Downer and Bryant led a team that went 4-20 in Bryant's freshman year to claim the school's first state championship in 53 years in Bryant's senior year. Downer organized 6 a.m. workouts, made sure Bryant wouldn't leave the gym before making 1,000 jump shots and stressed the importance of developing a mid-range game. Bryant went on to surpass Wilt Chamberlain as the all-time leading scorer in southeastern Pennsylvania school history.
"I knew it was a one-shot deal," Downer said of coaching a generational talent. "I wanted to make him the best player I could. We came up with a plan. As a freshman I told him, there are 100 people nationally that he was competing with. We've got to slice that to 50. We've got to slice that to 25. We've got to slice that to 10. And there's ways we can do that. And we did. I wanted him to be great. And the second half of that package is, he wanted it. That's half the battle. When your best player is winning all the sprints, coming in during snow storms, lifting weights, five, six days a week. Wanting to stay after practice and work on things. That's contagious. And that made my job easier. There's a lot of guys with talent that don't have the work ethic. He had one of the best work ethics of anybody in any sport ever."
Bryant remains involved with the program, offering pep talks to the team before big games, donating shoes and uniforms, and he still wears his Aces shorts underneath his Lakers shorts. He donated $500,000 to have a new gym, which bears his name, built at Lower Merion in 2010. A trophy case with Bryant's jersey, the Aces' 1996 championship trophy and several game-worn shoes rests outside, along with a mosaic hanging a few feet down the hallway. For the past nine years, Downer and his coaching staff has headed out to Santa Barbara, Calif., to participate in Bryant's basketball camp.
"In terms of coaches, he can think of Phil Jackson quite a bit and some ways he can think he had me. So it's a little unusual. Of course, he's had other coaches, but there's no Mike Krzyzewski in there, there's no Rick Pitino in there. There's no one else. I wouldn't slant things and say we're incredibly close, but he's good to us," Downer said. "I never tugged on him for anything. He probably gets pulled on by a lot of people. We did ask him for a donation for this gym, which is one of the few things we ever asked for and he said, 'Yes,' within five seconds."

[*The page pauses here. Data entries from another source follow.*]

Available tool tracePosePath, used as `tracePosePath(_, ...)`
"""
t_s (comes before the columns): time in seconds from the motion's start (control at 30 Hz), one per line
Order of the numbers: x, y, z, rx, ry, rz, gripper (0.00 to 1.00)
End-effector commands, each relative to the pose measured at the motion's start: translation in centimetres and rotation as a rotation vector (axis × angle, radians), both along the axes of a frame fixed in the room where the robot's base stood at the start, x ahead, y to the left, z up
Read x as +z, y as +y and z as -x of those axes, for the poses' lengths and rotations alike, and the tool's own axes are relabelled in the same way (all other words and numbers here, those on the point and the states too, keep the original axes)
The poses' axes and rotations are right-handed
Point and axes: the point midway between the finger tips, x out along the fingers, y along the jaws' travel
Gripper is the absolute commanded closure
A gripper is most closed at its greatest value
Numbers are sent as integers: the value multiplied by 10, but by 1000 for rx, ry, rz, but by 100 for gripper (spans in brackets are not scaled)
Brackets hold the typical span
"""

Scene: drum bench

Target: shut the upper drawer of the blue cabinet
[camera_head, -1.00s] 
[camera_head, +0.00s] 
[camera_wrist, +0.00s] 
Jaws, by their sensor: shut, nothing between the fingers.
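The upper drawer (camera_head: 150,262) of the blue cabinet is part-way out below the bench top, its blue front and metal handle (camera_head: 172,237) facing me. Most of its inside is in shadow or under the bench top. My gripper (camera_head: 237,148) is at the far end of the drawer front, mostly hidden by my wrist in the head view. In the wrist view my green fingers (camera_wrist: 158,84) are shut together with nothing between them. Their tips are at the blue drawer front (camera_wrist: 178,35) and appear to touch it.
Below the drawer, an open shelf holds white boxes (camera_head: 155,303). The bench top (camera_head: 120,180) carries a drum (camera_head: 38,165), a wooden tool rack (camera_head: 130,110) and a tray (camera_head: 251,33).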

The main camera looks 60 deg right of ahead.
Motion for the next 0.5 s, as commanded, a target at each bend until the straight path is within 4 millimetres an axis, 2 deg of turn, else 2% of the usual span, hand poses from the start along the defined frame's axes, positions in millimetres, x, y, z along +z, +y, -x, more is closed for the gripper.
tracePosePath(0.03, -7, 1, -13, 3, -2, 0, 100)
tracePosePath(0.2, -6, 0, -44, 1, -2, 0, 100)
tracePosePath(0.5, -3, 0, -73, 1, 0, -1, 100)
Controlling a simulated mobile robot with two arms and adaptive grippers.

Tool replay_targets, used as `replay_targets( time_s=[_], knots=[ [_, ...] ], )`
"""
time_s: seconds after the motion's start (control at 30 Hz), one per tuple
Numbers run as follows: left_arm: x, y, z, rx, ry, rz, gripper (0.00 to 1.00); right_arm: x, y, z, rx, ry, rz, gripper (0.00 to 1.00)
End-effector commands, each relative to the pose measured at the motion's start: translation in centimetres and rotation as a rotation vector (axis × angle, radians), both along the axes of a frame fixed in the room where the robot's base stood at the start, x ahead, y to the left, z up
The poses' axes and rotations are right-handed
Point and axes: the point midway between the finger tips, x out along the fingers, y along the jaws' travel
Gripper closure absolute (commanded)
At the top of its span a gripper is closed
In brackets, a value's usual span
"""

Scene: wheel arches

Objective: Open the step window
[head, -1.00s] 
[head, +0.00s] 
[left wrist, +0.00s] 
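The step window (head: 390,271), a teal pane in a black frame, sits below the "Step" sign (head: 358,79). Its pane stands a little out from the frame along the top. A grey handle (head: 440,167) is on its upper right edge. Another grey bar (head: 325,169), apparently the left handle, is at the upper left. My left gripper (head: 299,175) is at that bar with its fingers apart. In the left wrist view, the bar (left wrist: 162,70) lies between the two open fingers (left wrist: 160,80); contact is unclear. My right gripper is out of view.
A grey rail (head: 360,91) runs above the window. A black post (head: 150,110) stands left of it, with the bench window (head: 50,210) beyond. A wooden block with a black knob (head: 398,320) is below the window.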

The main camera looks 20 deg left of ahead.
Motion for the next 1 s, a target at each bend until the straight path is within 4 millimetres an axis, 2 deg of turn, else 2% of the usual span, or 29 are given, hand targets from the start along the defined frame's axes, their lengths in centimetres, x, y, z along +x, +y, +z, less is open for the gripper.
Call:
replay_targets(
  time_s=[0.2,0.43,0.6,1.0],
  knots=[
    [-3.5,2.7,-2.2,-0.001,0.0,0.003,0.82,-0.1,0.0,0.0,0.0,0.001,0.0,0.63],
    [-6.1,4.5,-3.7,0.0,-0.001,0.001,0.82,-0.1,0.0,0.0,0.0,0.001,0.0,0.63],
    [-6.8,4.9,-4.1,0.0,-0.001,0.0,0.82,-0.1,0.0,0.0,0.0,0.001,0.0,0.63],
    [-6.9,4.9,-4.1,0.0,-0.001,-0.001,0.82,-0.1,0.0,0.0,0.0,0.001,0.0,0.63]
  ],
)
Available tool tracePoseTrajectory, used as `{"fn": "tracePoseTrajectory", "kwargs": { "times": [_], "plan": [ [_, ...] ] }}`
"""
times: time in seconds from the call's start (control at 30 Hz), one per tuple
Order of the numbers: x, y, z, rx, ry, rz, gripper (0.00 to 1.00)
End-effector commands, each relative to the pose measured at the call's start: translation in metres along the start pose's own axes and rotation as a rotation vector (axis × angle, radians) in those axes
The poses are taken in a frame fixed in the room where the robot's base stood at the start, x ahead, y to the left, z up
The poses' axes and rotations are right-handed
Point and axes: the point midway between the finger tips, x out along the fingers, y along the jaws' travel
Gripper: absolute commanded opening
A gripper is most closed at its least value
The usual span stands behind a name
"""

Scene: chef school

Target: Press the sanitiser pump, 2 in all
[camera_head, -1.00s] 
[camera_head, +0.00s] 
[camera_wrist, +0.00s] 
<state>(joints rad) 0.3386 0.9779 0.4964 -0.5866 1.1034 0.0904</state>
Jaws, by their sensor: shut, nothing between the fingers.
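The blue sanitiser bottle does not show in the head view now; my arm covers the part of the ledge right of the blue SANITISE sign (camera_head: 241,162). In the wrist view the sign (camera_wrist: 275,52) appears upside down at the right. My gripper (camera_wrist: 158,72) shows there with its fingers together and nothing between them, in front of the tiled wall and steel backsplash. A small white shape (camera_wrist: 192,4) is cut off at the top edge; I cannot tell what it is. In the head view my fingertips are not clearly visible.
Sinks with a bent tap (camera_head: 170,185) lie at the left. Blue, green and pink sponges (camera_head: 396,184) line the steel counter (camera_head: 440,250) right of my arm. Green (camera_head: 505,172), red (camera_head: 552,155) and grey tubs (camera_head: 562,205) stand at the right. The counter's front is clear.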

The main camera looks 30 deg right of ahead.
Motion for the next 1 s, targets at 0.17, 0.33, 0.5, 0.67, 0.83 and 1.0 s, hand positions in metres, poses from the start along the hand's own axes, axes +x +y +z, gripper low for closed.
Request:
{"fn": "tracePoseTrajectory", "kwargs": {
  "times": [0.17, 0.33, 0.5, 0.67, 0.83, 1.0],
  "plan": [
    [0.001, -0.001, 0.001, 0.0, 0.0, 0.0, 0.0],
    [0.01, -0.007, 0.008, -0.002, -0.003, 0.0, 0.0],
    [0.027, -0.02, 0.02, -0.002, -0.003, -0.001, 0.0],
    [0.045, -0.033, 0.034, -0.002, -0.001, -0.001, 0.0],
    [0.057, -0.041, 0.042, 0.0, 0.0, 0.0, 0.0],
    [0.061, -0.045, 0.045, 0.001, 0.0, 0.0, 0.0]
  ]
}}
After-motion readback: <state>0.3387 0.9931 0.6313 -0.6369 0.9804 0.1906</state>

Downer has innumerable Bryant stories to share from his time at Lower Merion, including the time he angrily chased a teammate into the hallway for failing to give him the ball for the last shot in the team scrimmage. But his personal favorite was another tale that embodied Bryant's trademark toughness and competitiveness. A few days before a state semifinal game against rival Chester, Bryant went diving for a loose ball in practice when he collided with a teammate and left a puddle of blood on the court from a broken nose. Bryant and Downer struggled to find a protective mask that worked, because some fogged up or affected his peripheral vision. Before the game, Downer let Bryant deliver the pregame speech. He listened while Bryant unfurled a round of profanities. Then he watched Bryant angrily rip off the mask, smash it into a wall and shout, "Let's go to war!"
Downer had nothing else to add. Bryant went on to score 39 points and lead his team to an overtime victory.
Though he played hardly no role in pushing Bryant toward the NBA out of high school, Downer was supportive – especially when he heard details of Bryant's exploits during informal workouts at St. Joseph's University with the 76ers and how he held his own against Jerry Stackhouse and dunked on Shawn Bradley. He also had a good inclination that Bryant wasn't going to college when he made no official visits. Duke would've been Bryant's college choice, Downer contends, based on conversations he had with Krzyzewski. "I visited Kentucky, he didn't. My idol in coaching was Rick Pitino and I met him, but Kobe wasn't there. Something a little strange about that," Downer said with a laugh.
The 76ers held the No. 1 pick that season, but drafted Allen Iverson while Bryant slid all the way to 13th. John Lucas, the coach who invited Bryant to those informal workouts was fired before the draft, but Downer – who has struggled to find the separation between Bryant and Michael Jordan – still believes someone within the organization should've been able to recognize the talent. "Kobe was 10 minutes away from any Sixers person that could've come and watched him. I'm not saying that drafting Iverson was a big mistake, that's another Hall of Famer. That worked out," Downer said. "The bottom line is, they could've drafted him right there, No. 1. Imagine that story. There'd be a statue right now, outside Wells Fargo [Center]."
The storybook marriage to the 76ers never came to fruition for Bryant but it never deterred him from establishing a lasting legacy in Los Angeles. The early returns from Bryant's final season have been gruesome, with the Lakers off to a 2-14 start and age and injuries contributing to Bryant playing well below past standards. But Downer believes that a positive result could be there when it's all over.
"I thought he would just fight it until the bitter end. I don't know if he thinks he can start playing better or if this is rock bottom in terms of his play," Downer said. "He must've in his heart of hearts, had a moment where he felt like the end is near and he doesn't know how long he can fight this battle. It might be a different fight if he could smell the sixth ring. My hunch was, 'This is it.' I just think it's a clean break. And if people can just gain a little bit more respect for him, he can go out on good terms and a lot of the venom that used to surround him could dissipate."